:: MATERIAL ::
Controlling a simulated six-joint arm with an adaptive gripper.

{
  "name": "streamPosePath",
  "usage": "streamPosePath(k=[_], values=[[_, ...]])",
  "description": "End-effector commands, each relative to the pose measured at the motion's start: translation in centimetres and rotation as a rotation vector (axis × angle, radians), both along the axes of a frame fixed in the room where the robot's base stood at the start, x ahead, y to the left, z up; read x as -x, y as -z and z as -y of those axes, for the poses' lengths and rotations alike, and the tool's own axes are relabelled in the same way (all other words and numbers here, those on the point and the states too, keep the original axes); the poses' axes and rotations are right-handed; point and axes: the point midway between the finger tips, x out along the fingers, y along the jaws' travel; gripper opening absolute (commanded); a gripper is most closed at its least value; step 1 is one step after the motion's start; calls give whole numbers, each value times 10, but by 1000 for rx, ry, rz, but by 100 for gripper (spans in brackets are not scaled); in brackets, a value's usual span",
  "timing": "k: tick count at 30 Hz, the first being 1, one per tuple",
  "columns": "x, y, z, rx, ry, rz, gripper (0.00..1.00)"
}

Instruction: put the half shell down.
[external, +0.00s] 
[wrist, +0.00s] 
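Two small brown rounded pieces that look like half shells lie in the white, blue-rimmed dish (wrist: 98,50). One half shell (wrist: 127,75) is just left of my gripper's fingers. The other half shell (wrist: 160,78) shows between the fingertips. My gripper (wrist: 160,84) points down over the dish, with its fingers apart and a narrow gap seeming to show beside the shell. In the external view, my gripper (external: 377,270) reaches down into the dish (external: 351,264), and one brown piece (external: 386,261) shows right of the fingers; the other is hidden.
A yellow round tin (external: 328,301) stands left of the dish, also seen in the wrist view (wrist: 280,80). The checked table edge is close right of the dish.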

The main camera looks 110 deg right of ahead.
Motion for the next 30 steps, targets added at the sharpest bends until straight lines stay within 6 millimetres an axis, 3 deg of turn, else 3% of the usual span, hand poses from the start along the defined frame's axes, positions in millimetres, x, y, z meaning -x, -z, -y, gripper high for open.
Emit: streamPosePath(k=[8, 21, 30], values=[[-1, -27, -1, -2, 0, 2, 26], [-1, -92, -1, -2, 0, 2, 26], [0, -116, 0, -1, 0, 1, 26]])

:: PROMPT ::
From the data above, show each line that contains "span".

:: TASK RESULT ::
  "description": "End-effector commands, each relative to the pose measured at the motion's start: translation in centimetres and rotation as a rotation vector (axis × angle, radians), both along the axes of a frame fixed in the room where the robot's base stood at the start, x ahead, y to the left, z up; read x as -x, y as -z and z as -y of those axes, for the poses' lengths and rotations alike, and the tool's own axes are relabelled in the same way (all other words and numbers here, those on the point and the states too, keep the original axes); the poses' axes and rotations are right-handed; point and axes: the point midway between the finger tips, x out along the fingers, y along the jaws' travel; gripper opening absolute (commanded); a gripper is most closed at its least value; step 1 is one step after the motion's start; calls give whole numbers, each value times 10, but by 1000 for rx, ry, rz, but by 100 for gripper (spans in brackets are not scaled); in brackets, a value's usual span",
Motion for the next 30 steps, targets added at the sharpest bends until straight lines stay within 6 millimetres an axis, 3 deg of turn, else 3% of the usual span, hand poses from the start along the defined frame's axes, positions in millimetres, x, y, z meaning -x, -z, -y, gripper high for open.

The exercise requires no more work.